__EXERCISE GOAL__. Extract each line containing the string "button".
● ● ●
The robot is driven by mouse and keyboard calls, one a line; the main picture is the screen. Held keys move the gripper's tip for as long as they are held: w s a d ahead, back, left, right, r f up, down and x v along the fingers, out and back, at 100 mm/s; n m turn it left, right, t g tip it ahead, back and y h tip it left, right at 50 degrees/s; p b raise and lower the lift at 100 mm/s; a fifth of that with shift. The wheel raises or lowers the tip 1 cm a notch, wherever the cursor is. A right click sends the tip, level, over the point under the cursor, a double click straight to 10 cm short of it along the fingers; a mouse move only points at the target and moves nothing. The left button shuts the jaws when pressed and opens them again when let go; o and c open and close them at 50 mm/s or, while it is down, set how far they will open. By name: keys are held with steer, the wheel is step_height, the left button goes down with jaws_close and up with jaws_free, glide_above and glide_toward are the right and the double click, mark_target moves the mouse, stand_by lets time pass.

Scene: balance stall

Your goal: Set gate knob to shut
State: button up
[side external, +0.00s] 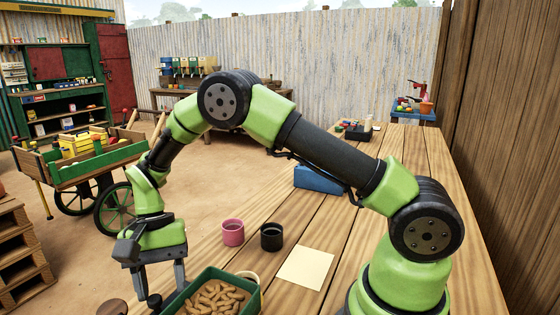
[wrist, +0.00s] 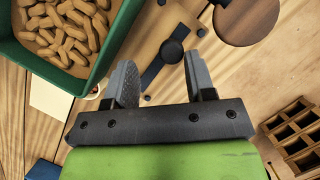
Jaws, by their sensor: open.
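The gate knob (wrist: 173,50) is a dark round knob with a long flat bar on a tan wooden plate, in the upper middle of the wrist view. Its bar runs down-left and up-right. Small dark dots sit around it on the plate. In the side view a dark round piece, probably this knob (side external: 155,300), shows low beside my fingers. My gripper (wrist: 160,58) is open and points down over the plate, with the knob showing between and beyond its fingers. It also shows in the side view (side external: 163,292). I cannot tell whether a finger touches the knob.
A green tray of peanut-like pieces (side external: 215,294) stands close beside my gripper. Pink (side external: 233,232) and black (side external: 271,237) cups and a cream sheet (side external: 305,268) are farther along the table.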

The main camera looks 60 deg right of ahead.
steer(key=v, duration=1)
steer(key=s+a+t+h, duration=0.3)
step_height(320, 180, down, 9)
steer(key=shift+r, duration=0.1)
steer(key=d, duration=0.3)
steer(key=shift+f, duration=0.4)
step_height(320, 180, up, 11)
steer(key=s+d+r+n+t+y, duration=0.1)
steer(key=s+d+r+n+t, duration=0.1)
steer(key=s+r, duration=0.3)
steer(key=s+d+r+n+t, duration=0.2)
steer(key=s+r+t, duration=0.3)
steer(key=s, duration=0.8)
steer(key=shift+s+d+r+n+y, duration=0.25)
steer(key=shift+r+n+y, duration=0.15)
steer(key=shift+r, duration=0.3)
● ● ●
__TASK OUTPUT__.
The robot is driven by mouse and keyboard calls, one a line; the main picture is the screen. Held keys move the gripper's tip for as long as they are held: w s a d ahead, back, left, right, r f up, down and x v along the fingers, out and back, at 100 mm/s; n m turn it left, right, t g tip it ahead, back and y h tip it left, right at 50 degrees/s; p b raise and lower the lift at 100 mm/s; a fifth of that with shift. The wheel raises or lowers the tip 1 cm a notch, wherever the cursor is. A right click sends the tip, level, over the point under the cursor, a double click straight to 10 cm short of it along the fingers; a mouse move only points at the target and moves nothing. The left button shuts the jaws when pressed and opens them again when let go; o and c open and close them at 50 mm/s or, while it is down, set how far they will open. By name: keys are held with steer, the wheel is step_height, the left button goes down with jaws_close and up with jaws_free, glide_above and glide_toward are the right and the double click, mark_target moves the mouse, stand_by lets time pass.
State: button up

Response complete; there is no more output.